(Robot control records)
====================

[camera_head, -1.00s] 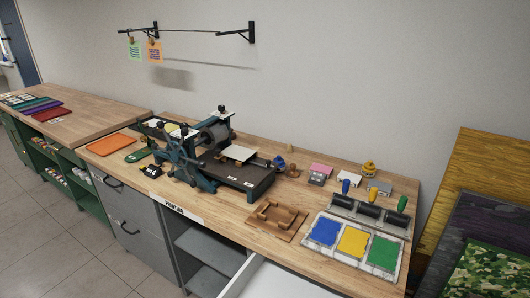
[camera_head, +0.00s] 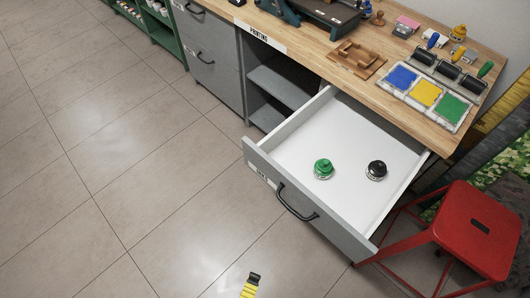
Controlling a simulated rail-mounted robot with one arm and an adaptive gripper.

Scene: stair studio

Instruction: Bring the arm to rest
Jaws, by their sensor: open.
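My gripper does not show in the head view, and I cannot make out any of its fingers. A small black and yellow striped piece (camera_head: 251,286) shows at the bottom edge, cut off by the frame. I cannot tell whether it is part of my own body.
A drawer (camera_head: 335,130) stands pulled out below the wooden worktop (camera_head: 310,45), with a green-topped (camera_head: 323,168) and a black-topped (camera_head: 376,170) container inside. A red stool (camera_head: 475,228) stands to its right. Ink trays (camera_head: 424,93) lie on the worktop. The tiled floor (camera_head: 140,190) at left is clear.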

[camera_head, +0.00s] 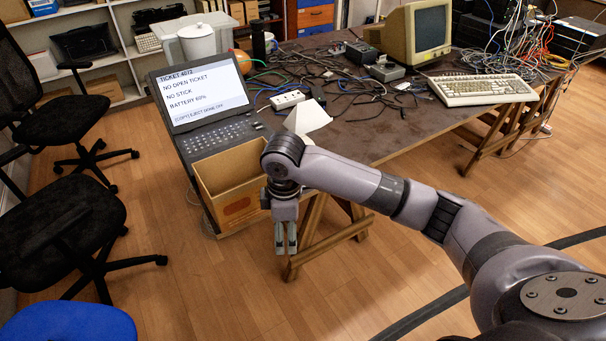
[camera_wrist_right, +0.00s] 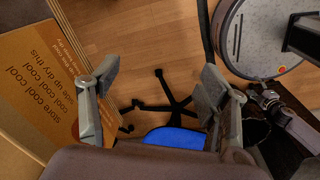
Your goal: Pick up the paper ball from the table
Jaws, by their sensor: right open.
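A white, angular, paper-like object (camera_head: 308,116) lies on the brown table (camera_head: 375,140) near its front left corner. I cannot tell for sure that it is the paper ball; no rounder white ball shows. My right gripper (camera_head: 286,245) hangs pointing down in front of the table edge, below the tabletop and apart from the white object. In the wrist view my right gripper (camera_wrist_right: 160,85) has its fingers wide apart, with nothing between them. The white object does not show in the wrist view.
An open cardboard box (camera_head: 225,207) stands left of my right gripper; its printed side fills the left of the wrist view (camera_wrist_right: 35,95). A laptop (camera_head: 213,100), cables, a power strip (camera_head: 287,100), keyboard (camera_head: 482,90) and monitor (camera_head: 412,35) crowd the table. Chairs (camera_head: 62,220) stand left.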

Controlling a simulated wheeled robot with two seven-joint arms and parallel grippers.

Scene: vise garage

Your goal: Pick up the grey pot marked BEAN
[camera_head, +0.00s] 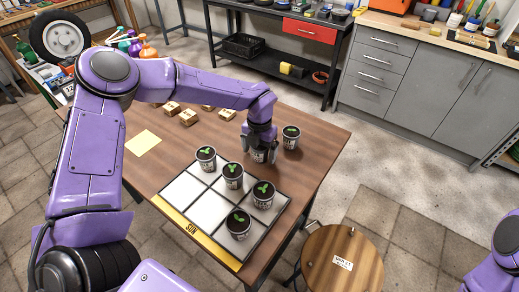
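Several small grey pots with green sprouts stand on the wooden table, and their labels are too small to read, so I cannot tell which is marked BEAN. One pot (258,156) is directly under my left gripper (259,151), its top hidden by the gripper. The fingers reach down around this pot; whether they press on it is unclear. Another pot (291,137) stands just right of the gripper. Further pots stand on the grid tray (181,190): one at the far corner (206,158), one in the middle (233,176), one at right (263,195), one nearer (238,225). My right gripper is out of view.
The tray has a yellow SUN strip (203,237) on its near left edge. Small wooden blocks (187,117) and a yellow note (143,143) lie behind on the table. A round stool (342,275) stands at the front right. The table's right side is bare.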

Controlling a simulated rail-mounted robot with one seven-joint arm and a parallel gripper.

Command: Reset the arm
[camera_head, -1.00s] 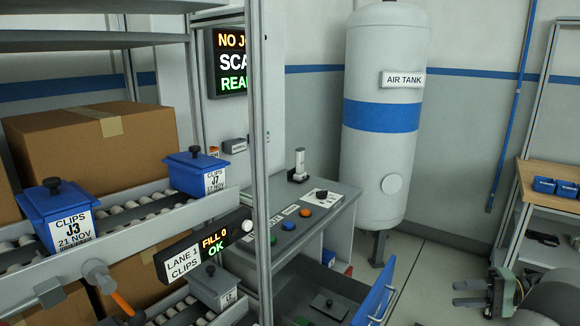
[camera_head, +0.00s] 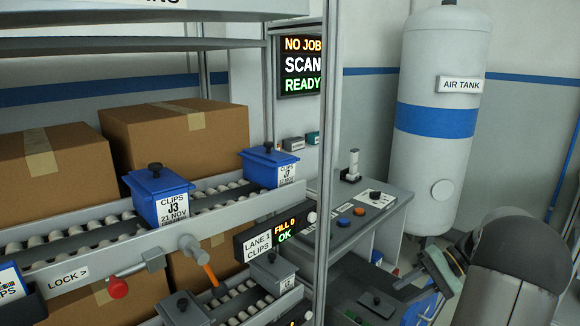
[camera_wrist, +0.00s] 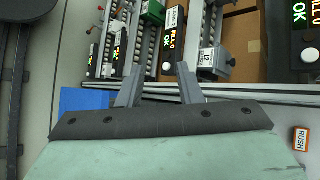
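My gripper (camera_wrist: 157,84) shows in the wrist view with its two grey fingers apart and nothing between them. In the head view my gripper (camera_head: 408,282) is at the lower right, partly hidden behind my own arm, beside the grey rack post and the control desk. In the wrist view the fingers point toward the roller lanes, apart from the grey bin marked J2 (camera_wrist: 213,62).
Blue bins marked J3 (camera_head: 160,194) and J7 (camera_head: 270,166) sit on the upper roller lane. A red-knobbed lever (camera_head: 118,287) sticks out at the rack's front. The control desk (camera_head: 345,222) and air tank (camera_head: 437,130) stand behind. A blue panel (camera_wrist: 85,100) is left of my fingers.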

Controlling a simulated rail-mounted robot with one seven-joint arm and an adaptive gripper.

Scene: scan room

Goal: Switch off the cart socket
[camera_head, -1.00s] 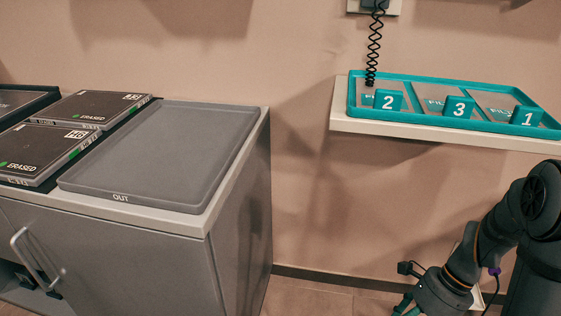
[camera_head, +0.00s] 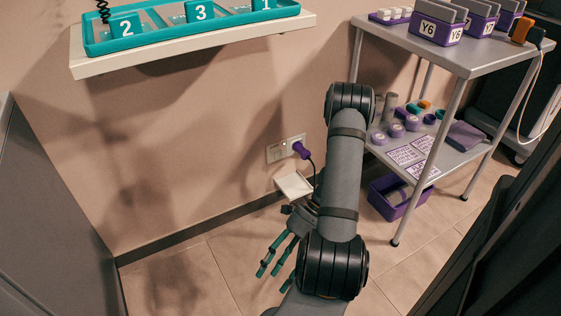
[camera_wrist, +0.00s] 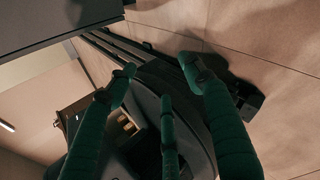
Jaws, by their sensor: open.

====================

Problem to solve =
In the records above, locate the line containing "Goal: Switch off the cart socket", then copy exactly that line and every line after it through the end, omitting pictures.

Result of this exercise =
Goal: Switch off the cart socket
[camera_head, -1.00s] 
[camera_head, +0.00s] 
[camera_wrist, +0.00s] 
Jaws, by their sensor: open.

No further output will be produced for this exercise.